**Goal**
Identify the lines bearing the string "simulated" and gather them.

-- Start --

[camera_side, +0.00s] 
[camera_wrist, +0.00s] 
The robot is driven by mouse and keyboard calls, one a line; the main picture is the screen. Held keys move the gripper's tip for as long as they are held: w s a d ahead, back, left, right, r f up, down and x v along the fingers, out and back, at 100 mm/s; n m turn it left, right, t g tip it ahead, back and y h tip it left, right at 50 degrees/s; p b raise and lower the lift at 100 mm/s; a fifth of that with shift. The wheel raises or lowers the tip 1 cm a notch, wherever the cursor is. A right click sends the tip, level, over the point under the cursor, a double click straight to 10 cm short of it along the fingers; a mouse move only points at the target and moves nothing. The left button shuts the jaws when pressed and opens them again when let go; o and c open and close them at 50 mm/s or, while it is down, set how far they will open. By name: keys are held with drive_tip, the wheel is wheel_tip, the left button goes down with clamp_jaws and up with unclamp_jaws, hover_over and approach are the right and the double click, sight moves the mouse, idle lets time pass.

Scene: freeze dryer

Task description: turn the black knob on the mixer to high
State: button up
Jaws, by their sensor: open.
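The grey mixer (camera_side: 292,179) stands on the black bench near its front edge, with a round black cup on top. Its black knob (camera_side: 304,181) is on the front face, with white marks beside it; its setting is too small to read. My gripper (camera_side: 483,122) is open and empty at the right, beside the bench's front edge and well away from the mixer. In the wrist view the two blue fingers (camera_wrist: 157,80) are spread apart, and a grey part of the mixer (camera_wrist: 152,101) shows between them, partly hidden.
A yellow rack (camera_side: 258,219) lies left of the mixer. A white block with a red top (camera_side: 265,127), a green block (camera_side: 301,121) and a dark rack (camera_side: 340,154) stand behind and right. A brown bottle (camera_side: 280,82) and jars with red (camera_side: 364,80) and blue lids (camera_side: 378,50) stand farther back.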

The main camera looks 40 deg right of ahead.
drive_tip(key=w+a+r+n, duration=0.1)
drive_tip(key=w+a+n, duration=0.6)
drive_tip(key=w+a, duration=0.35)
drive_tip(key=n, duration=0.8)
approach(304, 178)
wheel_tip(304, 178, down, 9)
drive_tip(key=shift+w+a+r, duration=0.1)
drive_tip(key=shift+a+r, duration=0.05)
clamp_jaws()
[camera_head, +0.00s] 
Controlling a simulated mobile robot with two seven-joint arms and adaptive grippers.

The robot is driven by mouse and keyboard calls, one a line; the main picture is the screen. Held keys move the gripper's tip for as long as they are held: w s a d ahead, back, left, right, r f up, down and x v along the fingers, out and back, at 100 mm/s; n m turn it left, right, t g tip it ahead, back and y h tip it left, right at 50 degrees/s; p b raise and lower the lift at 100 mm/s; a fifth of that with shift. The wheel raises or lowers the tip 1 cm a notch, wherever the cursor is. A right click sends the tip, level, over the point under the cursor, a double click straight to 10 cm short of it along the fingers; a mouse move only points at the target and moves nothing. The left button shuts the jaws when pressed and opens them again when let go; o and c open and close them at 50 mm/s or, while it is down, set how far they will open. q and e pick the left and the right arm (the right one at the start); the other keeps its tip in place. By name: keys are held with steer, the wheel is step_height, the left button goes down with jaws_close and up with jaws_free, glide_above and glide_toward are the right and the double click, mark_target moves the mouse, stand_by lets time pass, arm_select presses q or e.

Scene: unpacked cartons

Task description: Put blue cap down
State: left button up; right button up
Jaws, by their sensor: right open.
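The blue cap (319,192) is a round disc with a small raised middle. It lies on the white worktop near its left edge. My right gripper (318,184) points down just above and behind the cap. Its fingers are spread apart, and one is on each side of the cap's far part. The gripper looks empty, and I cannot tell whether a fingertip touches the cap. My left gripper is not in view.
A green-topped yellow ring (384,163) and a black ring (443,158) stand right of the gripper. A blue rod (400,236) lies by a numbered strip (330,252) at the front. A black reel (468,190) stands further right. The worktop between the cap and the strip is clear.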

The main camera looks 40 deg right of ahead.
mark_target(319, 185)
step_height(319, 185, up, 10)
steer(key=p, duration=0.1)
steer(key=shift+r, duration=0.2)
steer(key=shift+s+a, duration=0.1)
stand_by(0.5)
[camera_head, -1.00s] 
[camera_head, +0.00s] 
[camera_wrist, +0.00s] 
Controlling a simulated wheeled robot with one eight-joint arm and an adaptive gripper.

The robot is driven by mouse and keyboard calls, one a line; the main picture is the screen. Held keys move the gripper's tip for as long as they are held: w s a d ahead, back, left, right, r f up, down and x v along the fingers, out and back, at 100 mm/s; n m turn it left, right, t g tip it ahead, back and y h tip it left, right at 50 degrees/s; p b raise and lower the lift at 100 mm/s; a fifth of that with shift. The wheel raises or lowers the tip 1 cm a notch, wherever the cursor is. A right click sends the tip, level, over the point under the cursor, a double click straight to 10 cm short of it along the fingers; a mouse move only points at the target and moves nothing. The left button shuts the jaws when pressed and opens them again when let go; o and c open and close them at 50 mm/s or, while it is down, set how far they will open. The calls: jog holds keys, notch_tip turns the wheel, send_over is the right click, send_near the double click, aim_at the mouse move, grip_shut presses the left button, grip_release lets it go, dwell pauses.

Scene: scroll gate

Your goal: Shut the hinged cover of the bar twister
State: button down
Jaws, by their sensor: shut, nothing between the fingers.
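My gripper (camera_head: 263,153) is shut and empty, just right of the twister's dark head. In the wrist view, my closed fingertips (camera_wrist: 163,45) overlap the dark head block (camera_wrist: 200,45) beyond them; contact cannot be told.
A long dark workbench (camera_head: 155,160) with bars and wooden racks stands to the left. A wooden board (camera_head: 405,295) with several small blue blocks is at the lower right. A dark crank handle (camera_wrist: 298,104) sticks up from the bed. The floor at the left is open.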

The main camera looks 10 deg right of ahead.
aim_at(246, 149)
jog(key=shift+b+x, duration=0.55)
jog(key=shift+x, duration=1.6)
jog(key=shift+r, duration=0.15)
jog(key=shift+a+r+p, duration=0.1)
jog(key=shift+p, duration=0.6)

-- End --

**Full solution**
Controlling a simulated mobile robot with two seven-joint arms and adaptive grippers.
Controlling a simulated wheeled robot with one eight-joint arm and an adaptive gripper.

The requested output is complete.